--- Start ---

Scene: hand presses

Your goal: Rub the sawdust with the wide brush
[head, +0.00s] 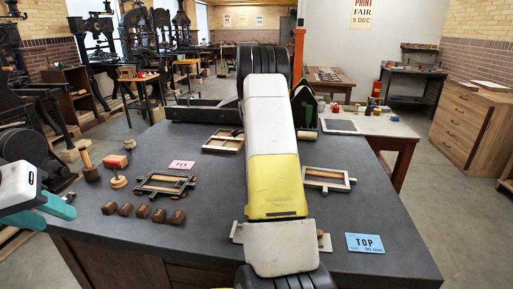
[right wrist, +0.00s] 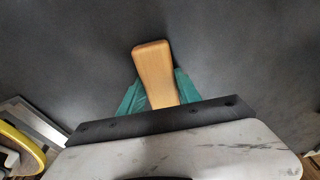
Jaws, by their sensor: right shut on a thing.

--- End ---
--- Start ---

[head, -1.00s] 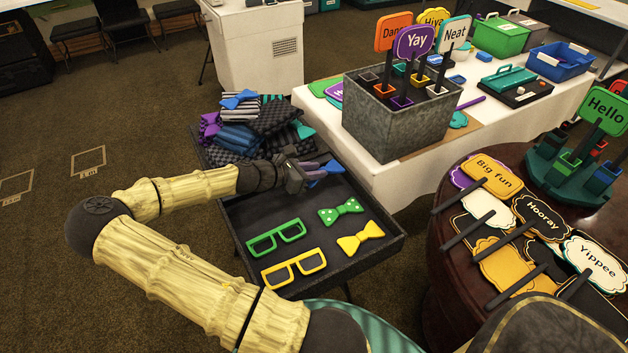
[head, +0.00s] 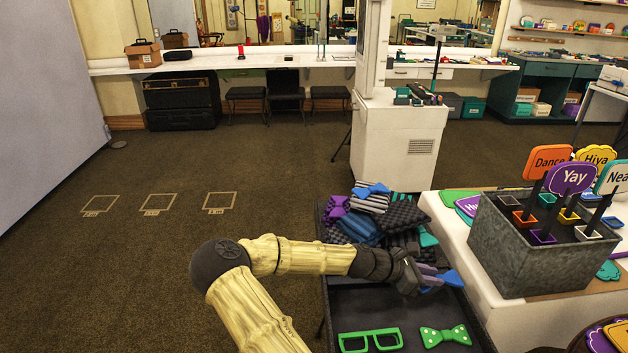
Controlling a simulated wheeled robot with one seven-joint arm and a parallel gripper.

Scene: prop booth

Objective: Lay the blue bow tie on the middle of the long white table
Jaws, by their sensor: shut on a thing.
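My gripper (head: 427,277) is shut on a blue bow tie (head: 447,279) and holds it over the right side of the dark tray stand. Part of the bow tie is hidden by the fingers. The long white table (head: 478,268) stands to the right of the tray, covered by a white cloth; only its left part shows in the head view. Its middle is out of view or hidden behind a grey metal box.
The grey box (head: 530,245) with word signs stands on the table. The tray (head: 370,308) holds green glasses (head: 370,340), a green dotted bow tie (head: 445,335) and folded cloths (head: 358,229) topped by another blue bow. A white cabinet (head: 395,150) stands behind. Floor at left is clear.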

--- End ---
--- Start ---

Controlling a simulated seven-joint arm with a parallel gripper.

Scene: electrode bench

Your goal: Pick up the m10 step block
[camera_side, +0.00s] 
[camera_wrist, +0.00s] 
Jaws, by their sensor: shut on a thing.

--- End ---

= TO BE DONE =
Gather each line in these records that contains the string "joint".

= CORRECT OUTPUT =
Controlling a simulated wheeled robot with one seven-joint arm and a parallel gripper.
Controlling a simulated seven-joint arm with a parallel gripper.

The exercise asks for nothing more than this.